Supercalifragilisticexpialidocious
9 March, 2012
The English language lost a syllable this month. Or so it feels. I’m not a musical fanatic, but I have always adored the singsong impossiblity of that 34-letter word trilled by Mary Poppins. You know the one. It starts with super and rhymes with precocious.
The Sherman brothers composed the song in the early 60s. And last week, on March 3, we lost Robert, one half of that magical word’s 14 syllables.
There’s a great Wiki page suggesting the actual word can be defined as ‘Atoning for educability through delicate beauty’, which is hard to use in context. Of course every kid knew the word for its outlandish length, a shibboleth of nerdom. But wait, could longer words be sneaking back into fashion?

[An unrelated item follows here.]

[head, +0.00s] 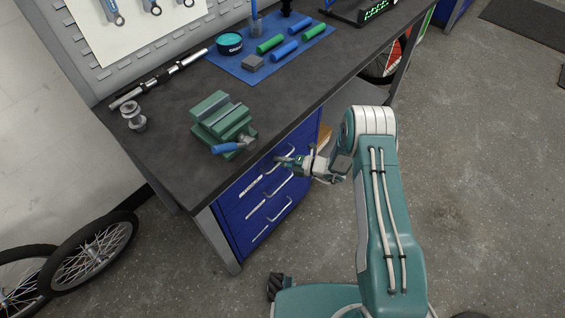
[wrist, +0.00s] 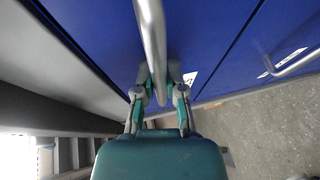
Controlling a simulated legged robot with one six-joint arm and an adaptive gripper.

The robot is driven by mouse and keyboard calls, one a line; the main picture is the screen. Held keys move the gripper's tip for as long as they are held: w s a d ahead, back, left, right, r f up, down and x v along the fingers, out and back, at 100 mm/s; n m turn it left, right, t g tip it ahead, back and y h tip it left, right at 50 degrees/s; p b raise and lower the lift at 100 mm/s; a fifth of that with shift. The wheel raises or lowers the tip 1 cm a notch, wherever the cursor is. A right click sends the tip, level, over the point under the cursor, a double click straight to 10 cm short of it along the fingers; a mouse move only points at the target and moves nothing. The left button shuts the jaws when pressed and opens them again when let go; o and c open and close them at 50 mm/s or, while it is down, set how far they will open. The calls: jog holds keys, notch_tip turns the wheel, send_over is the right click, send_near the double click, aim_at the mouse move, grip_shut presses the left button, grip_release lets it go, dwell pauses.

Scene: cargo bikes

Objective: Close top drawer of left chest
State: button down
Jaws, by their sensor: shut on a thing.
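The left chest (head: 234,216) is a blue drawer unit under the dark workbench. Its top drawer (wrist: 105,40) has a silver bar handle (wrist: 152,40), which runs down the middle of the wrist view. My gripper (head: 287,161) is at the top drawer's front, just below the bench edge. In the wrist view my gripper's two fingers (wrist: 158,82) are on either side of the handle, shut on it. The drawer front looks close to flush with the chest; I cannot tell whether a gap is left. Lower drawers show with their own handles, free of my gripper.
The workbench top (head: 170,150) overhangs the chest. A green vise (head: 222,119) sits near its front edge, and a blue mat (head: 270,55) with tools lies behind. Bicycle wheels (head: 90,255) lean at the lower left.

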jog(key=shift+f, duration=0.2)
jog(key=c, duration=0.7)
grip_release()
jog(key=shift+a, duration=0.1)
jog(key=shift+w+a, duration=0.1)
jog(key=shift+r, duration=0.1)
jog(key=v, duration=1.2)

Consider bouncebackability – the new UK vernacular for reslience. Or a new rock found by geologists last month, bearing the name tranquillityite, after the moon’s Sea of Tranquillity. There is a trend to extend, I believe, or is that my ubermetrosexuality speaking?
Face it, if we mock Germans for their Kugelschreiben (biros), then we’d best repent for such loquacious phrases as plausible deniablity or strategic philanthropy. There has to be a column in this. It’s one of those read-in-the-morning-and-nourish-thorugh-the-day ideas.
Do you have a supercali-story? Or a verylongword in your life?